Doom and gloom. Scrooge. Grinch. Party pooper. Yep, all of those.
What are we celebrating – the end or the beginning? Nothing will magically change when the clock strikes midnight. This is not Cinderella. Riches to rags. Rags to riches.
One digit of the year. And the month. That's it. The days will continue to be short and the nights dark. In deep, bleak winter.
I'll shiver, swaddle myself in numerous layers and tense my shoulders from the wind-chill. And all my movements will feel constricted as my blood struggles to pump around my body. The inner cold causing my brain to freeze, my joints and muscles to stiffen. My hands and feet encased in blocks of ice that never thaws or chips. A longing to be warm, but oh the pain. The throbbing, the tingling, the redness. The chapping of cold and heat. The extremes.
Give me a temperate climate. I'll take the dull days, a bit of a breeze, some rain. Just the briefest glimpse of the sun, a slice of blue sky.
But the world will turn as it always does. And it relies on its seasons, regardless of how I cope or don't cope, or that the overlaps between them seem to be ever-changing. The narrow, they widen, they alarmingly morph from one season into another and then back. In a matter of hours, not days. There was a time when you used to know approximately what each season would be like. Cold, wet, crisp, warm. More chance of showers, gales and storms.
Hell, there was a time when I used to know where I would most likely be, what I would be doing. Now there's no routine, no stability, but often a stifled boredom. Even enjoyment in any capacity has lost its appeal. Its sparkle. Too much effort, and I just don't have that energy to waste. Or the inclination to want to.

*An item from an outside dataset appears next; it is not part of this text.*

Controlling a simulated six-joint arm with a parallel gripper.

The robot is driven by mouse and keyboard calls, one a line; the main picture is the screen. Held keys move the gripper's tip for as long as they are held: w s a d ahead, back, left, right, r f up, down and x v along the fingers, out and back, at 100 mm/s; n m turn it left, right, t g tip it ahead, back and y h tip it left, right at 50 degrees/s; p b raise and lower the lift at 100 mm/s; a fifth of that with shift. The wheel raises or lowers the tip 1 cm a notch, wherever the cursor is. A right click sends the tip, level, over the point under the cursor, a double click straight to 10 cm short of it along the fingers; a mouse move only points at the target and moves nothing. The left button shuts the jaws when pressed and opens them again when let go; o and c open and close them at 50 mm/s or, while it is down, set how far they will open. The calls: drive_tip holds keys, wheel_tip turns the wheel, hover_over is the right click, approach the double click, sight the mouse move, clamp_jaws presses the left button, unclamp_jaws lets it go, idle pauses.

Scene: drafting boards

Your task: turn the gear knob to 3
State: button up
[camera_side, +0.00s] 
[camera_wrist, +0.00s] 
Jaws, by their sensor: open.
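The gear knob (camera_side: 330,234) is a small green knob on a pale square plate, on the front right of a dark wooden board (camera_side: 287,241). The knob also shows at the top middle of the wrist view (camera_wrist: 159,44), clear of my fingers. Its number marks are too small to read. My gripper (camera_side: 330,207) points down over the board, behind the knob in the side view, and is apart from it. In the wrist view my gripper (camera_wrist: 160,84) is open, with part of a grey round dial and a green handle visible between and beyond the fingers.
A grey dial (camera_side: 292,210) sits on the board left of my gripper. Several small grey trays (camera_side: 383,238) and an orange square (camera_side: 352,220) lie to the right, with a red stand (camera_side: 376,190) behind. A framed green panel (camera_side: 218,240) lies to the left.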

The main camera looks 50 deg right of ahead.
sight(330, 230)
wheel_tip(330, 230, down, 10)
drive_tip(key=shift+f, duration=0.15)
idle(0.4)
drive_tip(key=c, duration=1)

Who knows what I will have been through when we actually make it to this pivotal point? Or what state the world will be in? It will probably look nothing like it does now. Overrun with extra peoples with no infrastructure to support the tilting. The end is nigh. Armageddon. The approach of yet another year always brings that prophecy out, but it would be remiss of me not to mention it. As if I'd failed somehow. Any writer worth his salt would do so: beef up the science fiction slant, invent a theory about the void between 11:59 and 12:00am. A tiny black hole we could all plummet through.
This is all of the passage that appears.